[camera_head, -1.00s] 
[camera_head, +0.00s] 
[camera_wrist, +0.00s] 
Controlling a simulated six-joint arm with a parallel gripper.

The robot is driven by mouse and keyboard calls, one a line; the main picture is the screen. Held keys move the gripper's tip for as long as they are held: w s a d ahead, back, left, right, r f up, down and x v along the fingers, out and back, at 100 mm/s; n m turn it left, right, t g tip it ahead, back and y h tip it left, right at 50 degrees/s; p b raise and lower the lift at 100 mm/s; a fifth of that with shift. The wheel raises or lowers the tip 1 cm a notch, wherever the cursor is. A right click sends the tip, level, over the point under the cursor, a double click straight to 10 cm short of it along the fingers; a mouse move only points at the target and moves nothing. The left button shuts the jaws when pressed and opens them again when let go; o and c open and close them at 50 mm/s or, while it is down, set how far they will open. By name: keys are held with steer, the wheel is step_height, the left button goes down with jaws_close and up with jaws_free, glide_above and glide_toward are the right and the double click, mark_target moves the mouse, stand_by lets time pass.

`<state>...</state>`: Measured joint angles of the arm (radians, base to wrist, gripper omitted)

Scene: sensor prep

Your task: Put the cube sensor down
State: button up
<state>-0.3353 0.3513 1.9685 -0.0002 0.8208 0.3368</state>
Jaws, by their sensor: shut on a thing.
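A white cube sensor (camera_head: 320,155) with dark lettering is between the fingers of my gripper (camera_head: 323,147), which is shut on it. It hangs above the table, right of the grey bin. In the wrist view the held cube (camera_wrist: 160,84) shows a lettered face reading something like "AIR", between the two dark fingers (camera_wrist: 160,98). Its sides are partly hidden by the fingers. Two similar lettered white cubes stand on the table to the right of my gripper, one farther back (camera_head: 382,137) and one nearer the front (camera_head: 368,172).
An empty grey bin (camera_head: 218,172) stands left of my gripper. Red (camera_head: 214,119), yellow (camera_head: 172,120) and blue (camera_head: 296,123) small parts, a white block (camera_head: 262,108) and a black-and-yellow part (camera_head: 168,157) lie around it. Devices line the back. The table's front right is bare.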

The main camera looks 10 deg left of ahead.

:::

- **Written exercise**
Reproduce each line verbatim.

- **Expected output**
[camera_head, -1.00s] 
[camera_head, +0.00s] 
[camera_wrist, +0.00s] 
Controlling a simulated six-joint arm with a parallel gripper.

The robot is driven by mouse and keyboard calls, one a line; the main picture is the screen. Held keys move the gripper's tip for as long as they are held: w s a d ahead, back, left, right, r f up, down and x v along the fingers, out and back, at 100 mm/s; n m turn it left, right, t g tip it ahead, back and y h tip it left, right at 50 degrees/s; p b raise and lower the lift at 100 mm/s; a fifth of that with shift. The wheel raises or lowers the tip 1 cm a notch, wherever the cursor is. A right click sends the tip, level, over the point under the cursor, a double click straight to 10 cm short of it along the fingers; a mouse move only points at the target and moves nothing. The left button shuts the jaws when pressed and opens them again when let go; o and c open and close them at 50 mm/s or, while it is down, set how far they will open. By name: keys are held with steer, the wheel is step_height, the left button goes down with jaws_close and up with jaws_free, glide_above and glide_toward are the right and the double click, mark_target moves the mouse, stand_by lets time pass.

`<state>...</state>`: Measured joint angles of the arm (radians, base to wrist, gripper omitted)

Scene: sensor prep

Your task: Put the cube sensor down
State: button up
<state>-0.3353 0.3513 1.9685 -0.0002 0.8208 0.3368</state>
Jaws, by their sensor: shut on a thing.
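A white cube sensor (camera_head: 320,155) with dark lettering is between the fingers of my gripper (camera_head: 323,147), which is shut on it. It hangs above the table, right of the grey bin. In the wrist view the held cube (camera_wrist: 160,84) shows a lettered face reading something like "AIR", between the two dark fingers (camera_wrist: 160,98). Its sides are partly hidden by the fingers. Two similar lettered white cubes stand on the table to the right of my gripper, one farther back (camera_head: 382,137) and one nearer the front (camera_head: 368,172).
An empty grey bin (camera_head: 218,172) stands left of my gripper. Red (camera_head: 214,119), yellow (camera_head: 172,120) and blue (camera_head: 296,123) small parts, a white block (camera_head: 262,108) and a black-and-yellow part (camera_head: 168,157) lie around it. Devices line the back. The table's front right is bare.

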The main camera looks 10 deg left of ahead.

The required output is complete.